Em números médios, grãos de soja com teor de umidade na casa de 13% demandam umidade relativa de equilíbrio em torno de 70%.

Para obtermos teor de umidade de 14% (soja) se faz necessária uma umidade relativa de equilíbrio na faixa de 75%, enquanto para 12% de teor de umidade são necessários 65% de umidade relativa, conforme podemos observar na tabela de equilíbrio higroscópico (figura 05):

 

Tabela de equilíbrio higroscópico da soja.

 

Redução da Atividade de Água (Aw): mantendo-se o grão com teor de umidade de até 13% alcançamos também um valor de Atividade de Água (Aw) mais favorável à armazenagem e conservação.

Uma vez que para uma armazenagem segura a Atividade de Água deve se manter abaixo de 0,70 estamos assim entrando na faixa segura quando mantemos os grãos dentro do limite máximo de 13% de teor de umidade.

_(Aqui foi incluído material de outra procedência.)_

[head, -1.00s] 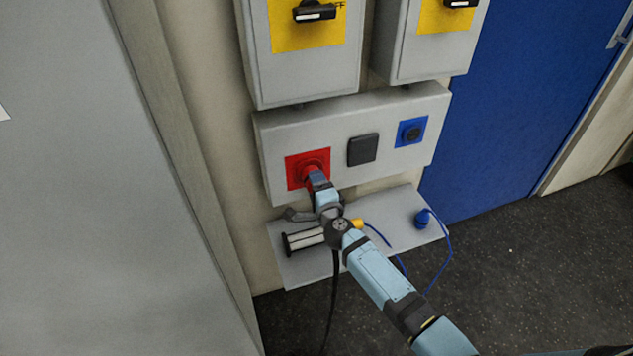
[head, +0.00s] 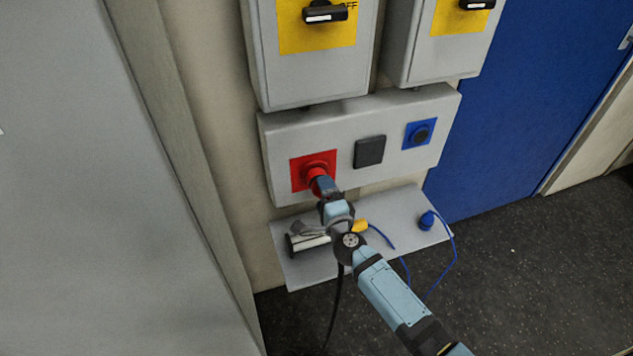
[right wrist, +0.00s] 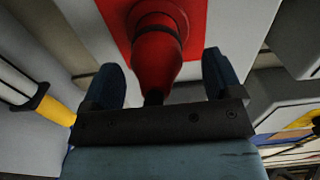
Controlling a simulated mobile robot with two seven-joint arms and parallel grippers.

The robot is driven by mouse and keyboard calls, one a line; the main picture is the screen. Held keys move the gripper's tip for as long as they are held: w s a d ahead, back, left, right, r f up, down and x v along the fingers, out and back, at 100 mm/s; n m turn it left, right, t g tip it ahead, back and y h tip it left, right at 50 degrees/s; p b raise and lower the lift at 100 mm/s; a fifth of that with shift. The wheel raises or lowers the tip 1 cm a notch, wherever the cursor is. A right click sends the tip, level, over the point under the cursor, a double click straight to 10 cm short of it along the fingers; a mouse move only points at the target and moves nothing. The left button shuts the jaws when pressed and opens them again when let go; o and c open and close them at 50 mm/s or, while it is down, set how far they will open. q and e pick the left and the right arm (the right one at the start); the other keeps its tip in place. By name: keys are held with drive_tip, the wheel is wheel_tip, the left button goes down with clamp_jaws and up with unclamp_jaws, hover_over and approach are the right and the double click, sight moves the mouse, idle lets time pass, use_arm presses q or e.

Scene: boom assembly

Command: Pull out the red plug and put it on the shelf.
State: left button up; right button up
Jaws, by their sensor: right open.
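The red plug (right wrist: 157,58) sits in the red socket (head: 308,165) on the grey wall box; in the head view the plug (head: 321,183) is partly covered by my right gripper. My right gripper (head: 325,188) is at the plug from the front and below. In the right wrist view my right gripper (right wrist: 166,75) is open, with one blue finger on each side of the plug and visible gaps. The grey shelf (head: 392,228) is below the box. My left gripper is not in view.
A blue plug (head: 427,221) with a blue cable stands on the shelf's right part. A blue socket (head: 420,133) and black cover (head: 369,151) are on the box.

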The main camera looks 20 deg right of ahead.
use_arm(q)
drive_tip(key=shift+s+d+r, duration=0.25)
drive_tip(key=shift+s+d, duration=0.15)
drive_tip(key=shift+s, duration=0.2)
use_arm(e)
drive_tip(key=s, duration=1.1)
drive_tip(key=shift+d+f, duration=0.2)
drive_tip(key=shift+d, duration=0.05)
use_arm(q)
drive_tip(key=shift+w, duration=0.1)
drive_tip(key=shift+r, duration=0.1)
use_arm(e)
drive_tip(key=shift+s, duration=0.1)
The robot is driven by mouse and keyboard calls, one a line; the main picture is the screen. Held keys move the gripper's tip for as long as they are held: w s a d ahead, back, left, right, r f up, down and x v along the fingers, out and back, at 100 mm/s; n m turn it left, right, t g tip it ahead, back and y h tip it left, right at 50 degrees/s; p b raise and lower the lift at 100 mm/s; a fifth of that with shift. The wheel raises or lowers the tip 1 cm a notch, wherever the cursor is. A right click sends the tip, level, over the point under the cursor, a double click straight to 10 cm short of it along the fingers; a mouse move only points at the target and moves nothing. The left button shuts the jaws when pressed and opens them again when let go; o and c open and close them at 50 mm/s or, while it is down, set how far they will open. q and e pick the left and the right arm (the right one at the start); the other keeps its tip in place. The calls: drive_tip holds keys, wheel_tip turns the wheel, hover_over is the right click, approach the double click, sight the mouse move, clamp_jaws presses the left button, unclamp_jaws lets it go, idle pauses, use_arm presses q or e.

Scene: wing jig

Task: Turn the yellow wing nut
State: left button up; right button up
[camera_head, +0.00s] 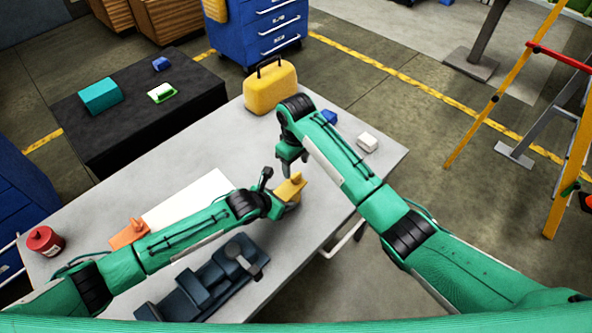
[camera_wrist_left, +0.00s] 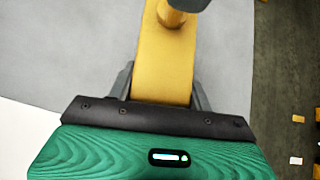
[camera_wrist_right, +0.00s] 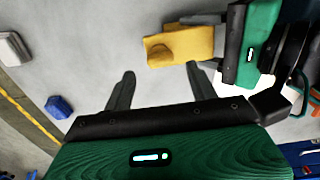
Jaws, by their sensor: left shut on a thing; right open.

A Atividade de Água é obtida pela seguinte equação:

 

Aw = URe/100

Onde URe = Umidade relativa de equilíbrio.

 

Para armazenagem por períodos mais prolongados, é recomendável que a Atividade de Água esteja abaixo de 0,65 ou seja, grãos (de soja) com teores de umidade até 12% (umidade relativa de equilíbrio na casa de 65%).

 

Redução de perdas da armazenagem: certamente teremos também, com essa redução de 01 ponto percentual no teor de umidade, uma diminuição significativa de perdas durante a armazenagem as quais hoje, de acordo com levantamentos recentes realizados pela Conab, ficam na casa dos 3% a 4% (valores médios) do volume total armazenado.

Essa redução de perdas se dará, principalmente, pela redução da atividade metabólica dos grãos, retardando processos de deterioração e diminuindo a quebra técnica.

Além disso, teremos também a redução da atividade da microflora, uma vez que com índices de umidade mais baixos o desenvolvimento e proliferação de fungos e insetos é reduzido.

Esses são alguns dos benefícios proporcionados pela mudança no padrão de teor de umidade.

Não se faz necessário muito esforço para notar que o agro brasileiro tem oportunidades de ganho, podendo disponibilizar ao mercado um grão com maior qualidade, o que certamente culminará na valorização do produto.